Can you imagine a day at the race track where you were able to continually change your bet as the race progressed, moving from one horse to another as each moves into the lead? There’s no doubt you’d finish in the money that way!
Switch-to-the-leader will easily beat most professional investors, and give you 50 percent-plus in annualized gains over a 10-year period. It does away with the need to study markets. It is highly efficient and cost-effective.
IS THERE ANY MORE UPSIDE IN THIS MARKET?
Some may hesitate to become involved with equity-based mutual funds, thinking that this bull market is of Geritol age and due to fade away. That simply is not the case. The fundamental building blocks are in place for a Dow advance to 3600 and beyond. Strident contrary voices only add to the probability.
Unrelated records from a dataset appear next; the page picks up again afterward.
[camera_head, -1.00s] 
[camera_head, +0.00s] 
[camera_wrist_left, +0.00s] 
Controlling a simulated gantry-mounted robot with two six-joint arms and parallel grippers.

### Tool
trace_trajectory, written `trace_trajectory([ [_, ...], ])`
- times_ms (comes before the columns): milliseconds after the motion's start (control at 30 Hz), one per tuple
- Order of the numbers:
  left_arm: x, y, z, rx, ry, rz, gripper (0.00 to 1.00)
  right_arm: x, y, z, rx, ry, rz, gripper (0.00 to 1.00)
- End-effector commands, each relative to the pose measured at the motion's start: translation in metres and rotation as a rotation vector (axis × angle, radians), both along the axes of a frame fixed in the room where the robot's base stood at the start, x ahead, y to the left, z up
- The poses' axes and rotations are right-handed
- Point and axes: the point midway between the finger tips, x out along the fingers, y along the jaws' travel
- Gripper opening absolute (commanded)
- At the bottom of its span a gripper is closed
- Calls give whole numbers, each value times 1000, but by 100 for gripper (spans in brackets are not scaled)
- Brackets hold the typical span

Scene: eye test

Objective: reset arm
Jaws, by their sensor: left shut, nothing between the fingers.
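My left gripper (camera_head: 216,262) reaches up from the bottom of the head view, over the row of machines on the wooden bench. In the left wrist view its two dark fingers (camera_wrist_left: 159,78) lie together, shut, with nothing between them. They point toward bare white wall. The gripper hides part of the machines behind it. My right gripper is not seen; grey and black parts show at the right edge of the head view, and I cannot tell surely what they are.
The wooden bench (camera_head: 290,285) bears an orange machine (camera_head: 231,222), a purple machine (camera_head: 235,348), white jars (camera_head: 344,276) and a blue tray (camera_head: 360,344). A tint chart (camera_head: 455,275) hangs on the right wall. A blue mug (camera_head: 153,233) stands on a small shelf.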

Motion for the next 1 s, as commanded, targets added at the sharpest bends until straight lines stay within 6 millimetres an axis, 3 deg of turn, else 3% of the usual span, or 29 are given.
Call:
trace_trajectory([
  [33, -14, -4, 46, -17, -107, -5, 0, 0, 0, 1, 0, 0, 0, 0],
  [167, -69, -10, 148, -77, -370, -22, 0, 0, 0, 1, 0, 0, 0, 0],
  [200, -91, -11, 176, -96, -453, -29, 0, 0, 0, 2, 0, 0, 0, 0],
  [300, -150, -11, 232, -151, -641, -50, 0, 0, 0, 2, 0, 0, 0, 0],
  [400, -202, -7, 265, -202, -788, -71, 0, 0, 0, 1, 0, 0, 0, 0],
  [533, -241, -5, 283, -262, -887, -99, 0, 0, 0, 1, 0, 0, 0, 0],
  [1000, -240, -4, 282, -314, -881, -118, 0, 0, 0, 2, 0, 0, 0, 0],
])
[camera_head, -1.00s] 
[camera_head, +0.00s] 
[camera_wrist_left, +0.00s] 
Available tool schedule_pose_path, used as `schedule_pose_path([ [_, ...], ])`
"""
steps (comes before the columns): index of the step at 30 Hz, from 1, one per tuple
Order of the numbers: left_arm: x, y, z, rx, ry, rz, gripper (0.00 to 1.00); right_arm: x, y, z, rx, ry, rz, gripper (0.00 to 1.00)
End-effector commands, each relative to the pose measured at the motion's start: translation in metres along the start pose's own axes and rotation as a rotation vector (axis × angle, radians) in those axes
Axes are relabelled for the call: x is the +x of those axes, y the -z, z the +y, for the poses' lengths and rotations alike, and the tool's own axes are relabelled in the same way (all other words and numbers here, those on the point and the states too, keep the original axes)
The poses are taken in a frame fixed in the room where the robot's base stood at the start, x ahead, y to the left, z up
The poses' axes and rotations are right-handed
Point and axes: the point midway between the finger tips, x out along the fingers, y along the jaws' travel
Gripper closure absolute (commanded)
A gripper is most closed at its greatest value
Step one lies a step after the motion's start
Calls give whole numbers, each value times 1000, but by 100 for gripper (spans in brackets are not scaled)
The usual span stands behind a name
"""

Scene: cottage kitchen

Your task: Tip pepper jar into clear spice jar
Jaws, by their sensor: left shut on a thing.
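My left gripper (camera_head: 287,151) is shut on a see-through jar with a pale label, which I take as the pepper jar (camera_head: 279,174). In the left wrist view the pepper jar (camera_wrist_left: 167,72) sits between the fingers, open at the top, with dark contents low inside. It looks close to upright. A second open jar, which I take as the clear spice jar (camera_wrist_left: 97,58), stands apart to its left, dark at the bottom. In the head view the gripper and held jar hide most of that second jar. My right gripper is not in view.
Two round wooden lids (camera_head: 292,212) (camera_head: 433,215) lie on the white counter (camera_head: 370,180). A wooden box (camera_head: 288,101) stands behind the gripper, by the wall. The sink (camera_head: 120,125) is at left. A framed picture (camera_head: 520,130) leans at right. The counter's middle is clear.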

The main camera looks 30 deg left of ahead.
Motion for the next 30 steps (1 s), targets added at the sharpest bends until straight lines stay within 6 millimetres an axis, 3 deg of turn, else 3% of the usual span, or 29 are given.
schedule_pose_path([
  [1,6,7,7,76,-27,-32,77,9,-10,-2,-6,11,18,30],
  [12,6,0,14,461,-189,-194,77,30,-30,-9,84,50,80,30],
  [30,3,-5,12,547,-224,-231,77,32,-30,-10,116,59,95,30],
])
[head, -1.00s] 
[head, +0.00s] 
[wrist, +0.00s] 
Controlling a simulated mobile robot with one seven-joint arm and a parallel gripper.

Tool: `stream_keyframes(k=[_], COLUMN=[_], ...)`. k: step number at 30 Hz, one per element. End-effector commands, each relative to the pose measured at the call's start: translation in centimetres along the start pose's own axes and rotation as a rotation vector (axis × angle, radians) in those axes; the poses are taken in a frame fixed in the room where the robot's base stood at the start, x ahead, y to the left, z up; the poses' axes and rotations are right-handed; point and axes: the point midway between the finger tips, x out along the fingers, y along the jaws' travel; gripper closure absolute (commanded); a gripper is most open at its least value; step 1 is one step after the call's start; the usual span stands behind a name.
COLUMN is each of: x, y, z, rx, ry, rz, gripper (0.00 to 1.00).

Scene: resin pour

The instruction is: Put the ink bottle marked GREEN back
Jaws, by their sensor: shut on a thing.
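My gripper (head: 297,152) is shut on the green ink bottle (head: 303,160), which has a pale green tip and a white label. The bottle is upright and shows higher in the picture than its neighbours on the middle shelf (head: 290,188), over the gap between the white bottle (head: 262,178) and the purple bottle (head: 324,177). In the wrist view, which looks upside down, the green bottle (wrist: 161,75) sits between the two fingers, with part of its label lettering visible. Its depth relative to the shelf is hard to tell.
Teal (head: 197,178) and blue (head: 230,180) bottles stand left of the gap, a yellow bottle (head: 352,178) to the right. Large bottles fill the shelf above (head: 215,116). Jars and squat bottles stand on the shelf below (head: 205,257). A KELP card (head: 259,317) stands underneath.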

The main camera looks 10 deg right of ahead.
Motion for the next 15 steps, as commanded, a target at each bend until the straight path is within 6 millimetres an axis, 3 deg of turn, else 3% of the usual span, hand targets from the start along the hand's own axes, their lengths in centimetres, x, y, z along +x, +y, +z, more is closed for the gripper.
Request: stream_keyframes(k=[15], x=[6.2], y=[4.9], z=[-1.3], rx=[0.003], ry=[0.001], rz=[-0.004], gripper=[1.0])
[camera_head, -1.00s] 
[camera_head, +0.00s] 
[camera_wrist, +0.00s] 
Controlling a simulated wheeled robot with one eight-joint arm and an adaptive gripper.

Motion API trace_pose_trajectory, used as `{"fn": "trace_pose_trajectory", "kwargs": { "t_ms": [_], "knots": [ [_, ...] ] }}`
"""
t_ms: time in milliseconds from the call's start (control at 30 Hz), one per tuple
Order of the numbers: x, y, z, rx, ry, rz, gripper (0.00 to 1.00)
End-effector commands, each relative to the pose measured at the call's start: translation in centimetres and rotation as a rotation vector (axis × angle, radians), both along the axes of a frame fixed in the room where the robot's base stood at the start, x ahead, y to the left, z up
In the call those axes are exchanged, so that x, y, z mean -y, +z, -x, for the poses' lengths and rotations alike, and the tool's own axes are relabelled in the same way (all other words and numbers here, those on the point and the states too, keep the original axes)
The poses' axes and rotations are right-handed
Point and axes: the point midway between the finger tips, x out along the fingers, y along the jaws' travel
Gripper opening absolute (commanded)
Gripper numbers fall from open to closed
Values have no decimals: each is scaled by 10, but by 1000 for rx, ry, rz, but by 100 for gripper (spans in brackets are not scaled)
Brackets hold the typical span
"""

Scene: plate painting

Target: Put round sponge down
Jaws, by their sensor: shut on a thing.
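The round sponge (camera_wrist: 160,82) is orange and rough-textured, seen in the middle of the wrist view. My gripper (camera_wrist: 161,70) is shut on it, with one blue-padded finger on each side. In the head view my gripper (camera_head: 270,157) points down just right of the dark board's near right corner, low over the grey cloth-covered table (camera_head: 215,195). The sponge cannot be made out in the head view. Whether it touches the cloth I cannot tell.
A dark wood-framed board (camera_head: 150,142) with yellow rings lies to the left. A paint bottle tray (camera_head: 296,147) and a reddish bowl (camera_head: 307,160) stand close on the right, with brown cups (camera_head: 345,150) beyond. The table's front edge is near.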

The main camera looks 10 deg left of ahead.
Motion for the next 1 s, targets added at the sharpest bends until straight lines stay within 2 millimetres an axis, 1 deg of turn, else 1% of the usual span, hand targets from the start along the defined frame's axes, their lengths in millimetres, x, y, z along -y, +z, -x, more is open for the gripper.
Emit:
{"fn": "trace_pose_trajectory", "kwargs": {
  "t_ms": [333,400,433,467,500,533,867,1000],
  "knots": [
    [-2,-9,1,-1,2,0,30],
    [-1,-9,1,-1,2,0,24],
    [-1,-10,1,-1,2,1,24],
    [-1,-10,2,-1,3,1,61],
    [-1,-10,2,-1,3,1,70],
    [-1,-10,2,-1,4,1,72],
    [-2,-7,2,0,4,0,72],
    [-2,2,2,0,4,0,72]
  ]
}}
Consider the following favorable factors: Foreign ownership of U.S. equities is growing, but is still low. Bond funds contain even more cash than equity funds. There is still plenty of merger activity. Secondary issues have yet to participate, and improved earnings keep stock prices advancing.
Standard & Poor’s 400 profits were up 26 percent in the second quarter and further acceleration is evident. Even the appearance of a golden economic age will keep the market going for a year or more.
The dollar is stabilizing. Presidential elections always have some influence, but this coming election could be characterized by the expression, “No new ideas, please.” The U.S. is full of people who are doing very well, or doing quite a bit better than well. “Don’t make waves,” could well be the theme of the winning candidate.
There is excess cash to invest. Mutual funds are 10.1 percent in cash and cash equivalents. The single most reliable market-timing tool over the last three decades has been cash in mutual funds. It indicates a rising market for at least a good number of months.
It’s steady as she goes, well into the next decade. Take advantage of it with the world’s dullest investment-mutual funds.
Stuart F. Barnes is a principal of Siebar Capital Management, a New Orleans-based investment management company. He was formerly a vice president of Prudential-Bache Securities.